A calorie is the amount of heat needed to alter the temperature of 1 gram of 14.5 °C water to 15.5 °C water in the pressure of one atmosphere.

Though the unit was redefined later, the question remained still. Why were there those temperatures? It was just then that I realized specific heat capacity varies with temperature differences and it is due to vibration movements of matter and internal energy ....
Two questions: Can there be a unit which is constant with temperature alterations that can be used instead of S.heat capacity? If so, why isn't it replacing SHC?
The resource for the quote
The resource for the reason of the increase that happens to SHC with temperature rise

  • $\begingroup$ ""specific heat capacity varies with temperature differences "" Wrong. specific heat varies with temperature level. The classical 15 °C were choosen simply for acessability in labs. That was before refridgerators etc. 15°C is between tap water and room temperature. $\endgroup$
    – Georg
    Commented Dec 21, 2014 at 23:02
  • $\begingroup$ Please note that specific heat capacity is a quantity, not a unit. $\endgroup$
    – user7951
    Commented Dec 6, 2016 at 17:25

1 Answer 1


There isn't a simple redefinition that would work in all cases, and this is probably why nobody does this. Of course, you COULD define such a unit for a given system by defining it as a function of temperature, but it would be applicable only to the specific system.

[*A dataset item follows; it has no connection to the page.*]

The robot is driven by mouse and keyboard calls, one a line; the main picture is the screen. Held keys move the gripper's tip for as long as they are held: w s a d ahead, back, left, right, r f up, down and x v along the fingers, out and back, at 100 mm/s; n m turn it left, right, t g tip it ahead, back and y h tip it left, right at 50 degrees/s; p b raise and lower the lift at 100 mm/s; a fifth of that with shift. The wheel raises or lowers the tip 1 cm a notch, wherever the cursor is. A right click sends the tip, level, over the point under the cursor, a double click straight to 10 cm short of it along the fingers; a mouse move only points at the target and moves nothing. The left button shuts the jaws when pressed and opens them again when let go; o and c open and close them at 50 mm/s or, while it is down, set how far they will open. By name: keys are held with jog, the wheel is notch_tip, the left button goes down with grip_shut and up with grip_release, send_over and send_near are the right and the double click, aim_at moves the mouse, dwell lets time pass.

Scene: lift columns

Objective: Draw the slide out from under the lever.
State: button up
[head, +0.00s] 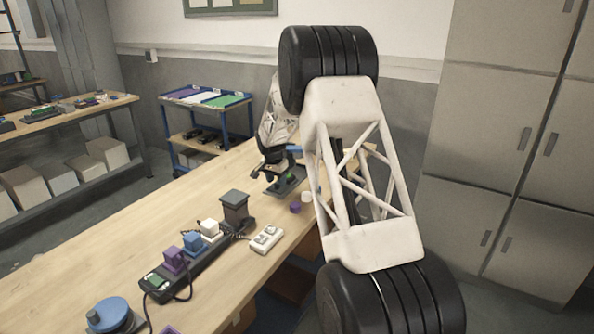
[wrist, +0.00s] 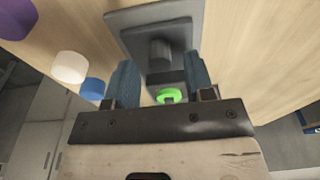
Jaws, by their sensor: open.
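A dark grey fixture (wrist: 124,22) lies on the wooden bench, its plate partly under my gripper. In the wrist view a raised dark block (wrist: 160,50) stands on it, and a bright green ring-shaped piece (wrist: 170,96) sits nearer the gripper body. I cannot tell for sure which parts are the slide and the lever. My gripper (wrist: 160,68) is open, with one blue finger on each side of the raised block; contact is not clear. In the head view the fixture (head: 290,184) is small and partly hidden below my gripper (head: 273,168).
Purple (wrist: 14,20), white (wrist: 70,66) and blue (wrist: 92,88) round pieces stand beside the fixture. Nearer in the head view are a power strip (head: 205,257) with coloured plugs, a dark post (head: 236,207), a white switch box (head: 266,239) and a blue round device (head: 112,315).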

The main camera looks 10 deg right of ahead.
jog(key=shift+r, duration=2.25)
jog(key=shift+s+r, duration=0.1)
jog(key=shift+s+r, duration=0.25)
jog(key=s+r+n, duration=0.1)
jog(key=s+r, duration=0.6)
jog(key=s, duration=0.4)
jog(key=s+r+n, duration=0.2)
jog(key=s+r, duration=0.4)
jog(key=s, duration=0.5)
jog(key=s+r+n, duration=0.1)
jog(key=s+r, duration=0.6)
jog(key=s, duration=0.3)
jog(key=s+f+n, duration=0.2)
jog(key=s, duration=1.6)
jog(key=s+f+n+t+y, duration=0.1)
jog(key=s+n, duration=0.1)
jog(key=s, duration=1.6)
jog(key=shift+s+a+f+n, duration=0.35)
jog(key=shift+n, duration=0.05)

As you noted, the physics behind the temperature dependence of a material's heat capacity lies in the quantum states which become available for excitation at different energies. Consider an insulator which stores heat primarily in the lattice vibrations. As you increase the temperature, more vibrational modes are accessible. This is often described using the Debye model which gives the heat capacity as such:

$C_V = k(\frac{T}{\theta})^3$

where $C_V$ is the heat capacity, $k$ is a constant, $T$ is the temperature in Kelvin, and $\theta$ is a constant pertinent to a specific solid.[1]

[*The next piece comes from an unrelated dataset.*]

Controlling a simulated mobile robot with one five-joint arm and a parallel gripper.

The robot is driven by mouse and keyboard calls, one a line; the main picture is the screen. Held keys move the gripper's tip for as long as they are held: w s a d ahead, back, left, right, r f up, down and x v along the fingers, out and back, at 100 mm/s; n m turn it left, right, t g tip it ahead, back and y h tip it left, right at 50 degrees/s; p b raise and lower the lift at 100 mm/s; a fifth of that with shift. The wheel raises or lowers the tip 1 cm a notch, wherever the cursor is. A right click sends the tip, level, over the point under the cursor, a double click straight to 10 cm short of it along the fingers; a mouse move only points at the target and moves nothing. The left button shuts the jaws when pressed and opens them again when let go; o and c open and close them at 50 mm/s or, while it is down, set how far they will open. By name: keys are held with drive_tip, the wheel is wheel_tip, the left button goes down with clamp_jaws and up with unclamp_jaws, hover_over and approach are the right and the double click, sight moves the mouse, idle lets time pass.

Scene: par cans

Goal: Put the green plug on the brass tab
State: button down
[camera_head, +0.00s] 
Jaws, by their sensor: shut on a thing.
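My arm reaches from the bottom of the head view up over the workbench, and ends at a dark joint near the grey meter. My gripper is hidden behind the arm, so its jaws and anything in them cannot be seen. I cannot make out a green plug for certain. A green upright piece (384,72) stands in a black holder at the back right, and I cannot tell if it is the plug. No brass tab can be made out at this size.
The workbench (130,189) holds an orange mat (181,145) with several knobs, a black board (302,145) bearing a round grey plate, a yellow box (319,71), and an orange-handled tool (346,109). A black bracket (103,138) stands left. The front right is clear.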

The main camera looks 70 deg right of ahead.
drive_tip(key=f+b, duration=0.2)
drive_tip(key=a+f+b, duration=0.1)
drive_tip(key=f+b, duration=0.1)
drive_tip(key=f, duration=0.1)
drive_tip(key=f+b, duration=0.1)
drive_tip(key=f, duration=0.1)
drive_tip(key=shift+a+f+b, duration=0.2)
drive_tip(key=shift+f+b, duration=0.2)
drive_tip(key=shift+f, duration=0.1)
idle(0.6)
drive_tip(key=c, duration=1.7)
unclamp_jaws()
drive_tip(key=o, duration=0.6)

However, a metal can also store a significant amount of heat in the motions of electrons since conduction electrons are not bound to specific sites. Heat capacity for the electron 'gas' is often described like this:

$C_V' = k' \frac{T}{\theta'}$

where $C_V' \neq C_V$, $k' \neq k$ and $\theta' \neq \theta$.[2] Depending on $\theta$ and $\theta'$ for a given material, at low temperatures (often cryogenic) the electron contribution can be the dominant mode of storing heat in the solid. Thus, if you chose a unit which was sensible for an insulator, it wouldn't apply to a conductor (and vice versa).

Even within a specific material, the heat capacity on either side of a phase transition is often different since the phase transition has changed the quantum states available in the material. Therefore, your new unit would become discontinuous at phase transitions and would need a different mathematical expression for each segment of the heat capacity function, not to mention a different parameterization for each material. Hence, no real gain.

[1] See Kittel, Kroemer, Thermal Physics Second Edition; W. H. Freeman and Company, New York, 1980, p. 106, eq. 47b

[2] See Kittel, Kroemer, Thermal Physics Second Edition; W. H. Freeman and Company, New York, 1980, p. 193, eq. 37. Note that folks don't actually use the symbol $\theta'$ in this case, but choosing so makes the explanation above clearer.